# Task statement
Print the listing below exactly.

# Collected data
----------

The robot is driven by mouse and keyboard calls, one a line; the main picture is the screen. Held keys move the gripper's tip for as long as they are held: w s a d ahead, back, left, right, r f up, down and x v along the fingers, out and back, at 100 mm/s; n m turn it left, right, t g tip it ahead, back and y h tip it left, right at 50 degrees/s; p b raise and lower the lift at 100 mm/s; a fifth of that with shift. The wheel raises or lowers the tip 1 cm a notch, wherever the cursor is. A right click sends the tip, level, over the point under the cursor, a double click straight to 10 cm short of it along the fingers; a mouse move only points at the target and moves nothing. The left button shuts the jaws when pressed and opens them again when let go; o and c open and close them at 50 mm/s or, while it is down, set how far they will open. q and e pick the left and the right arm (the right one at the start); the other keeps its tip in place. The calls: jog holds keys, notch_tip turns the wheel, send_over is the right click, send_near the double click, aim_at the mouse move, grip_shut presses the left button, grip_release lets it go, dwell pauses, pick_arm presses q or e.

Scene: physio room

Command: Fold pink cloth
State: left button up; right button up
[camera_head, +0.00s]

----------

# Task output
The robot is driven by mouse and keyboard calls, one a line; the main picture is the screen. Held keys move the gripper's tip for as long as they are held: w s a d ahead, back, left, right, r f up, down and x v along the fingers, out and back, at 100 mm/s; n m turn it left, right, t g tip it ahead, back and y h tip it left, right at 50 degrees/s; p b raise and lower the lift at 100 mm/s; a fifth of that with shift. The wheel raises or lowers the tip 1 cm a notch, wherever the cursor is. A right click sends the tip, level, over the point under the cursor, a double click straight to 10 cm short of it along the fingers; a mouse move only points at the target and moves nothing. The left button shuts the jaws when pressed and opens them again when let go; o and c open and close them at 50 mm/s or, while it is down, set how far they will open. q and e pick the left and the right arm (the right one at the start); the other keeps its tip in place. The calls: jog holds keys, notch_tip turns the wheel, send_over is the right click, send_near the double click, aim_at the mouse move, grip_shut presses the left button, grip_release lets it go, dwell pauses, pick_arm presses q or e.

Scene: physio room

Command: Fold pink cloth
State: left button up; right button up
[camera_head, +0.00s]

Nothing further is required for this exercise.